▶ Set task:
Only the lines from the start of the data through the line containing "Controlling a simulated" should be written out, exactly as they are, with both ends included and the pictures left out.
╭─ Provided material
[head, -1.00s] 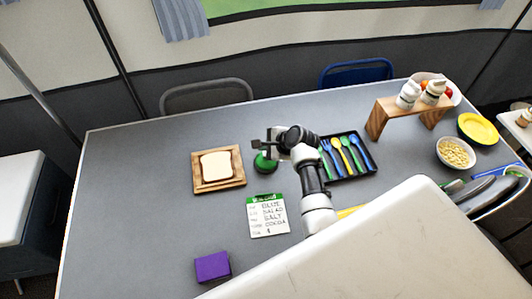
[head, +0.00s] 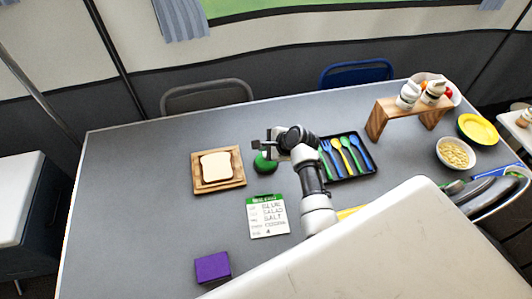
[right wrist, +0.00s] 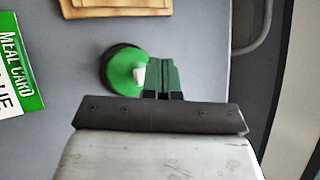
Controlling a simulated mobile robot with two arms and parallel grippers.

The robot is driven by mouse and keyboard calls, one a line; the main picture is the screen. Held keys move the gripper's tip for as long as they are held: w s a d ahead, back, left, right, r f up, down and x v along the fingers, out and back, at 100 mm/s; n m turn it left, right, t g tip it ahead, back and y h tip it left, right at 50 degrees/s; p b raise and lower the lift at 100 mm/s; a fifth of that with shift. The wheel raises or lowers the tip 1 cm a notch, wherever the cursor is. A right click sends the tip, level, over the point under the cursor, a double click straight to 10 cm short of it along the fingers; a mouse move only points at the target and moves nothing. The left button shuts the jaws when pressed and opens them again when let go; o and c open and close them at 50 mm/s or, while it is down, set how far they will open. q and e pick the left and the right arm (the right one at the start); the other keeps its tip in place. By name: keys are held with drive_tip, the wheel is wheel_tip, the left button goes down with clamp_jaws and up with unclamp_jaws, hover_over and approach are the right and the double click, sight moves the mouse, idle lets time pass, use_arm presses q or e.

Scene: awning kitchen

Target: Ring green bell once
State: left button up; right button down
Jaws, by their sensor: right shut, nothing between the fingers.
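The green bell (head: 264,163) sits on the grey table, partly hidden by my right gripper (head: 262,148) in the head view. In the right wrist view the bell (right wrist: 118,72) is a round green dome on a dark base with a pale button (right wrist: 139,76) on top. My right gripper (right wrist: 163,75) is shut and empty. Its fingertips overlap the bell's edge beside the button in that view; I cannot tell whether they touch it. My left gripper is not in view.
A bread slice on a wooden board (head: 196,187) lies left of the bell. A meal card (head: 268,217) lies in front, and a purple box (head: 212,267) nearer. A cutlery tray (head: 368,166) stands to the right, then a wooden stand (head: 374,124) and bowl (head: 455,154).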

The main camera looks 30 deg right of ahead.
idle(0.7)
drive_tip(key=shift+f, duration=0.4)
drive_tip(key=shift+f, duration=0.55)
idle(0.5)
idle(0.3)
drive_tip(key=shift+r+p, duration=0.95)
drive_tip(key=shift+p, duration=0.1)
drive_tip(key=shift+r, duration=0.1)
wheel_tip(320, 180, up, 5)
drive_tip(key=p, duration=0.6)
╰─
▶ Correct output:
[head, -1.00s] 
[head, +0.00s] 
[right wrist, +0.00s] 
Controlling a simulated mobile robot with two arms and parallel grippers.

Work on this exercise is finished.